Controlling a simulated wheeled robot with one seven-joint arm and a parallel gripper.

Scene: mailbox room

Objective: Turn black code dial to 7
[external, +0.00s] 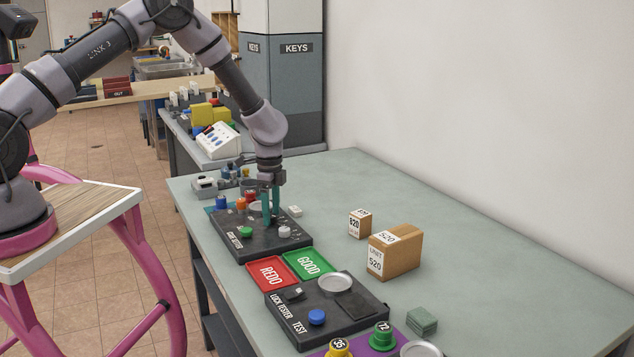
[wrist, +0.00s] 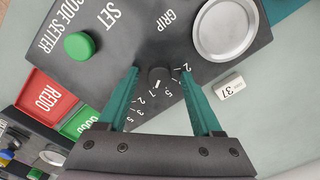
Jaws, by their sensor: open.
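The black code dial (wrist: 157,77) is a small round knob with a white pointer mark and printed numbers around part of its rim, in the middle of the wrist view. It sits on the dark code setter panel (wrist: 125,58). My gripper (wrist: 160,72) is open, with one teal finger on each side of the dial in that view; I cannot tell whether either touches it. In the external view my gripper (external: 270,220) points down over the panel (external: 243,252). The pointer's exact number is too small to read surely.
A green button (wrist: 79,45) and a round metal dish (wrist: 226,28) flank the dial. A small white tag marked 37 (wrist: 231,88) lies beside the panel. Red REDO (external: 271,272) and green GOOD (external: 308,264) trays adjoin it. The table's right side is mostly free around cardboard boxes (external: 396,252).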

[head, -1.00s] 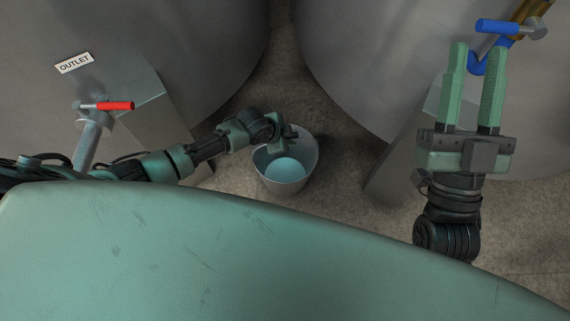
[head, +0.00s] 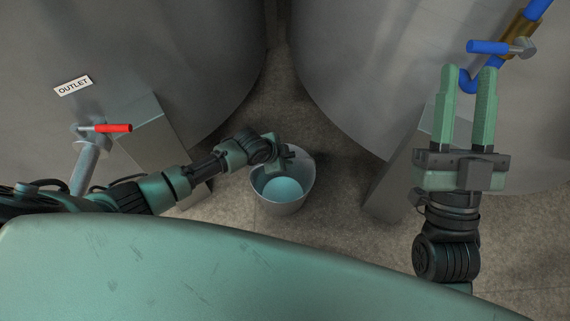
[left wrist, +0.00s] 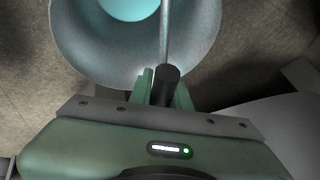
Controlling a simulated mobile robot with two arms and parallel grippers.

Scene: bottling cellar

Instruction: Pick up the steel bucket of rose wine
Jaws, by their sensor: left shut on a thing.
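The steel bucket (head: 290,203) is in the middle of the head view, between two big tanks, and looks upright. The liquid in it (head: 283,189) looks pale turquoise, not pink. My left gripper (head: 288,160) is over the bucket's far rim. In the left wrist view my left gripper (left wrist: 163,82) is shut on the black grip (left wrist: 166,84) of the bucket's handle, whose steel rod (left wrist: 164,35) runs across the bucket opening. I cannot tell if the bucket touches the floor. My right gripper (head: 466,72) is empty, its fingers apart, near a blue-handled valve.
A red-handled valve (head: 112,128) and an OUTLET sign (head: 74,86) are at the left tank. A blue valve handle (head: 487,47) is at the right tank. Grey blocks stand at both tanks (head: 150,125), (head: 400,180). Bare floor (head: 345,190) lies right of the bucket.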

::::

→ Task
Gather all lines with the string "simulated" from the data.

→ Reply
Controlling a simulated wheeled robot with one seven-joint arm and a parallel gripper.
Controlling a simulated mobile robot with two arms and parallel grippers.

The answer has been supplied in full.